--- Start Collected material ---
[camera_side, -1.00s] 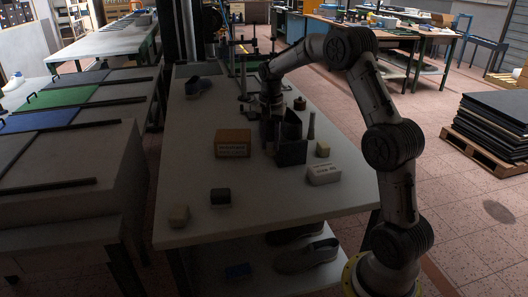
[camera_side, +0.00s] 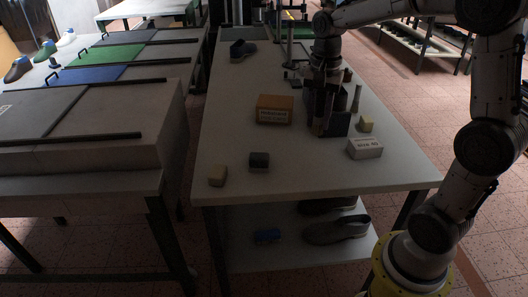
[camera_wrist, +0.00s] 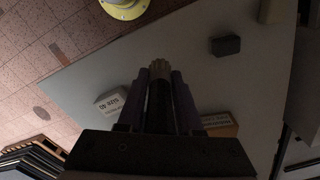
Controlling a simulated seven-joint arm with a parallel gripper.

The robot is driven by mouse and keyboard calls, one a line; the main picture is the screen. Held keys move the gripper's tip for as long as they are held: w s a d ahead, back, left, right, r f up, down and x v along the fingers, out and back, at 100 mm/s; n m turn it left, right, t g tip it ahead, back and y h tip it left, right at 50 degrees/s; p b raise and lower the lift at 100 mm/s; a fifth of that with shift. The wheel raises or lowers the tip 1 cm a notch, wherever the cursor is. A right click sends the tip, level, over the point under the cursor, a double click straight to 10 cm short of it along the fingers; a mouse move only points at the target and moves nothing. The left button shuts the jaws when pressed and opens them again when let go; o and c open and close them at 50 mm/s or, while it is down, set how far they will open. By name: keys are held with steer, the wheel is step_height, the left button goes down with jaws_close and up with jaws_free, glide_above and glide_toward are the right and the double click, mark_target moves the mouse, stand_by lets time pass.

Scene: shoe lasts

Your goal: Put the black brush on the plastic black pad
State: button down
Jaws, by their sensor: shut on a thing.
--- End Collected material ---
• **Exercise description**:
Copy out the listing above from the line containing "[camera_wrist, +0.00s]" to the line containing "Scene: shoe lasts", both included, exactly as written and minus the images.

• **Solution to this task**:
[camera_wrist, +0.00s] 
Controlling a simulated seven-joint arm with a parallel gripper.

The robot is driven by mouse and keyboard calls, one a line; the main picture is the screen. Held keys move the gripper's tip for as long as they are held: w s a d ahead, back, left, right, r f up, down and x v along the fingers, out and back, at 100 mm/s; n m turn it left, right, t g tip it ahead, back and y h tip it left, right at 50 degrees/s; p b raise and lower the lift at 100 mm/s; a fifth of that with shift. The wheel raises or lowers the tip 1 cm a notch, wherever the cursor is. A right click sends the tip, level, over the point under the cursor, a double click straight to 10 cm short of it along the fingers; a mouse move only points at the target and moves nothing. The left button shuts the jaws when pressed and opens them again when let go; o and c open and close them at 50 mm/s or, while it is down, set how far they will open. By name: keys are held with steer, the wheel is step_height, the left button goes down with jaws_close and up with jaws_free, glide_above and glide_toward are the right and the double click, mark_target moves the mouse, stand_by lets time pass.

Scene: shoe lasts

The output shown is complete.